===== RECORD EXTRACTS =====

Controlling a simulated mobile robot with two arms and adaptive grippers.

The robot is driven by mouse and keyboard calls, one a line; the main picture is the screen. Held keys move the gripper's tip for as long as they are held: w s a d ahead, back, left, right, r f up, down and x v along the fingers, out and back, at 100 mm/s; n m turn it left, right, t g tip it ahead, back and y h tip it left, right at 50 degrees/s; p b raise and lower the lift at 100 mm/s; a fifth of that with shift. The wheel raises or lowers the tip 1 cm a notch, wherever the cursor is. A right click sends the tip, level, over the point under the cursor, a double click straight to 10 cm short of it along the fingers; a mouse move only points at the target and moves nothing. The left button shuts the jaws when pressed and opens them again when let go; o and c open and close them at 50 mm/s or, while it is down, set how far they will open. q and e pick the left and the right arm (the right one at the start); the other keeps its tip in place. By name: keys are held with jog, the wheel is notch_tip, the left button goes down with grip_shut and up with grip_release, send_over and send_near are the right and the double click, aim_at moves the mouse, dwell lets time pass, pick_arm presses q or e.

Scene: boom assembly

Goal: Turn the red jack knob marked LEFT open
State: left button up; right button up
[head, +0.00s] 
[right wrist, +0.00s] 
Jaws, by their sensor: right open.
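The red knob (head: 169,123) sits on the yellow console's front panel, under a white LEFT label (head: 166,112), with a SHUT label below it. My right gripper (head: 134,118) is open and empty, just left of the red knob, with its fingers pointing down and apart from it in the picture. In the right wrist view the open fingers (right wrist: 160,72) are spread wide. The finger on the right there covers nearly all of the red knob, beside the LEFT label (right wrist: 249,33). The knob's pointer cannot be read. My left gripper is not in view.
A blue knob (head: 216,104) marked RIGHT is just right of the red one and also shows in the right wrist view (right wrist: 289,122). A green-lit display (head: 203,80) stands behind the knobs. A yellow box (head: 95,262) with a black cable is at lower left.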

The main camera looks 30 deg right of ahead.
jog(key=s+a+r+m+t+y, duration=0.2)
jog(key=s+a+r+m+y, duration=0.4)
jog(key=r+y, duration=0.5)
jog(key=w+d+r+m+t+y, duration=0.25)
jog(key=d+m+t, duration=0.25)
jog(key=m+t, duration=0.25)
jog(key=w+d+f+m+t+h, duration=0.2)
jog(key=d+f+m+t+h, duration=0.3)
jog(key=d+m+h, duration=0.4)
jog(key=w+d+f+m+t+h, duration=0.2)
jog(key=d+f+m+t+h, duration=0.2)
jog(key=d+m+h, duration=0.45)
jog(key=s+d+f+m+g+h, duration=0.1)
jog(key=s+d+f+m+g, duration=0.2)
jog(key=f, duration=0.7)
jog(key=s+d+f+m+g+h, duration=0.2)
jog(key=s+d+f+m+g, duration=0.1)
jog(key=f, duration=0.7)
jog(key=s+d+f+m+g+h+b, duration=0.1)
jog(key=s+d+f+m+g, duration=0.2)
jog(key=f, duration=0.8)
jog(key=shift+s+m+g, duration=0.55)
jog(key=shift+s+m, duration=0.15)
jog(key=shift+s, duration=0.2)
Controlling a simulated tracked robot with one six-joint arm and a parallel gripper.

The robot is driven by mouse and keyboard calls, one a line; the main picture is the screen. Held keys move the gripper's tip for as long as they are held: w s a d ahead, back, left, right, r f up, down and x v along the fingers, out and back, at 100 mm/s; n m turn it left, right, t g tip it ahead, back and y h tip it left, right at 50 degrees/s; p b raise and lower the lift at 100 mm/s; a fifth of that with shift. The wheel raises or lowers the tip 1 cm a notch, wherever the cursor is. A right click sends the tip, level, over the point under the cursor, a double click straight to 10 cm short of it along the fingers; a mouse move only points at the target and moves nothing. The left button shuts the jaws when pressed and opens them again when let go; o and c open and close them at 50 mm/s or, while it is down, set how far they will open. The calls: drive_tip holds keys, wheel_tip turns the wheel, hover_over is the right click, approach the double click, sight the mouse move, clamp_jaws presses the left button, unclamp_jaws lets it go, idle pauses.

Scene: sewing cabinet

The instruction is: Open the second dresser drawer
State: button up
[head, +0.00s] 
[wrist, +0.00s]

=====

**EXERCISE:**
Retype all of the data shown above, word for word.

**THE RESULT:**
Controlling a simulated mobile robot with two arms and adaptive grippers.

The robot is driven by mouse and keyboard calls, one a line; the main picture is the screen. Held keys move the gripper's tip for as long as they are held: w s a d ahead, back, left, right, r f up, down and x v along the fingers, out and back, at 100 mm/s; n m turn it left, right, t g tip it ahead, back and y h tip it left, right at 50 degrees/s; p b raise and lower the lift at 100 mm/s; a fifth of that with shift. The wheel raises or lowers the tip 1 cm a notch, wherever the cursor is. A right click sends the tip, level, over the point under the cursor, a double click straight to 10 cm short of it along the fingers; a mouse move only points at the target and moves nothing. The left button shuts the jaws when pressed and opens them again when let go; o and c open and close them at 50 mm/s or, while it is down, set how far they will open. q and e pick the left and the right arm (the right one at the start); the other keeps its tip in place. By name: keys are held with jog, the wheel is notch_tip, the left button goes down with grip_shut and up with grip_release, send_over and send_near are the right and the double click, aim_at moves the mouse, dwell lets time pass, pick_arm presses q or e.

Scene: boom assembly

Goal: Turn the red jack knob marked LEFT open
State: left button up; right button up
[head, +0.00s] 
[right wrist, +0.00s] 
Jaws, by their sensor: right open.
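The red knob (head: 169,123) sits on the yellow console's front panel, under a white LEFT label (head: 166,112), with a SHUT label below it. My right gripper (head: 134,118) is open and empty, just left of the red knob, with its fingers pointing down and apart from it in the picture. In the right wrist view the open fingers (right wrist: 160,72) are spread wide. The finger on the right there covers nearly all of the red knob, beside the LEFT label (right wrist: 249,33). The knob's pointer cannot be read. My left gripper is not in view.
A blue knob (head: 216,104) marked RIGHT is just right of the red one and also shows in the right wrist view (right wrist: 289,122). A green-lit display (head: 203,80) stands behind the knobs. A yellow box (head: 95,262) with a black cable is at lower left.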

The main camera looks 30 deg right of ahead.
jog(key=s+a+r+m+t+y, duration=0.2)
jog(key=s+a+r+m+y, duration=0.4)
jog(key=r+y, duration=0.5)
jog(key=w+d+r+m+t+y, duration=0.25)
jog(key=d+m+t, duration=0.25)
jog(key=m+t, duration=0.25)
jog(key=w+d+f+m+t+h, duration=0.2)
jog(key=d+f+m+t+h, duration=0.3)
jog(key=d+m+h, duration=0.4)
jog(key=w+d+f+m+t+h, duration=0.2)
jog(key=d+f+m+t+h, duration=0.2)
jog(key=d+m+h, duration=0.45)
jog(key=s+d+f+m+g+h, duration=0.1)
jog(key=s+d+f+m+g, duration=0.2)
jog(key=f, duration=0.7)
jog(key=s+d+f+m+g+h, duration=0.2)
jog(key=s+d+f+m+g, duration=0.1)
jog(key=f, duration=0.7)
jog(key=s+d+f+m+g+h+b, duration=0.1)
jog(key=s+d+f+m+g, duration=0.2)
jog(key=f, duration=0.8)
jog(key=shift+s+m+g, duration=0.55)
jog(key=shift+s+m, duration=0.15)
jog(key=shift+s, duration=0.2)
Controlling a simulated tracked robot with one six-joint arm and a parallel gripper.

The robot is driven by mouse and keyboard calls, one a line; the main picture is the screen. Held keys move the gripper's tip for as long as they are held: w s a d ahead, back, left, right, r f up, down and x v along the fingers, out and back, at 100 mm/s; n m turn it left, right, t g tip it ahead, back and y h tip it left, right at 50 degrees/s; p b raise and lower the lift at 100 mm/s; a fifth of that with shift. The wheel raises or lowers the tip 1 cm a notch, wherever the cursor is. A right click sends the tip, level, over the point under the cursor, a double click straight to 10 cm short of it along the fingers; a mouse move only points at the target and moves nothing. The left button shuts the jaws when pressed and opens them again when let go; o and c open and close them at 50 mm/s or, while it is down, set how far they will open. The calls: drive_tip holds keys, wheel_tip turns the wheel, hover_over is the right click, approach the double click, sight the mouse move, clamp_jaws presses the left button, unclamp_jaws lets it go, idle pauses.

Scene: sewing cabinet

The instruction is: Open the second dresser drawer
State: button up
[head, +0.00s] 
[wrist, +0.00s]

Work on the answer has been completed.